When even this ploy didn’t work, the Kashmir policy makers in Pakistan decided to test-fire the Ghaznavi missile, which is capable of carrying nuclear warheads and has a range of 290 km. Coming at a time when Indo-Pak relations have reached its nadir, this missile launch doesn’t inspire much confidence in Islamabad’s claim of being a responsible nuclear state as it’s evident that it has done this to provoke New Delhi into following suite so as to add weight to Khan’s allegations that India’s nuclear arsenal is in the hands of what he considers as the “fascist, racist Hindu supremacist Modi government” which is a global threat. But since New Delhi has wisely opted not to fall into this trap, Rawalpindi’s nuclear bluff has finally been called.

Therefore, instead of worrying about India behaving in a reckless manner and nuking Pakistan, the international community should be more concerned about Pakistan Minister Sheikh Rashid Ahmed’s unambiguous statement that “Kashmir issue if not resolved could become a ‘nuclear flashpoint’ between India and Pakistan” as it reinforces what Khan has said and also decodes Gen Bajwa’s pledge that Pakistan army will go to “any extent” for the sake of Kashmir.

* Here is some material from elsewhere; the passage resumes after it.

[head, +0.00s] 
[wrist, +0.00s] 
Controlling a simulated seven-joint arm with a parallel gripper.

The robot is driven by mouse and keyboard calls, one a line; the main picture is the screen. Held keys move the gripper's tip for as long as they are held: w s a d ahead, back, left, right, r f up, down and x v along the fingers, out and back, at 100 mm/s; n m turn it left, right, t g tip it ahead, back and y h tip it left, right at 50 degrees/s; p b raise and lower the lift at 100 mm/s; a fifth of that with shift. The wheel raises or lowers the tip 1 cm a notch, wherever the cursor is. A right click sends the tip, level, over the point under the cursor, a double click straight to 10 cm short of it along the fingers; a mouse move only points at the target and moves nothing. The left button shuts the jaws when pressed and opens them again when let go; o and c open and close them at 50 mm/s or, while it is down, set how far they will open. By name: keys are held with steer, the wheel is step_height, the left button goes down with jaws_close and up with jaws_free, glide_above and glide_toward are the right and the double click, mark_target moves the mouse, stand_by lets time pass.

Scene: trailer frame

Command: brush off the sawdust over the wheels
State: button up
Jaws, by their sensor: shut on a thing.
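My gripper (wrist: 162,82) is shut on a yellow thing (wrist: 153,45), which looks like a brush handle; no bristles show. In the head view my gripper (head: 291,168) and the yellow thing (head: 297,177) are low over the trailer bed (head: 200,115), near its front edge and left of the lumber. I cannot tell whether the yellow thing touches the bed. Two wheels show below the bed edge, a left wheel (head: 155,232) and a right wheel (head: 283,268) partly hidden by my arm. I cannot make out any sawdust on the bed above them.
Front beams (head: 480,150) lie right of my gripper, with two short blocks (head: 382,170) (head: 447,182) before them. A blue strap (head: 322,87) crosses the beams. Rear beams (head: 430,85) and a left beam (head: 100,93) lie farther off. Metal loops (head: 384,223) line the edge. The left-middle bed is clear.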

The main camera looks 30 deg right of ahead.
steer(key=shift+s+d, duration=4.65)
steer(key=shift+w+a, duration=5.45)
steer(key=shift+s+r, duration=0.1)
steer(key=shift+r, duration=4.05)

So, it’s high time that the international community called Pakistan’s nuclear bluff.

An important issue that Islamabad failed to take note of is that while India has a ‘no first use policy’ in place and reconsidering the same is mere loud-thinking, its own nuclear doctrine doesn’t have any such stipulation. So, would it be incorrect if the international community retorts to Khan’s tirade on the possibility of a pre-emptive Indian nuclear strike by saying, “look who’s talking?”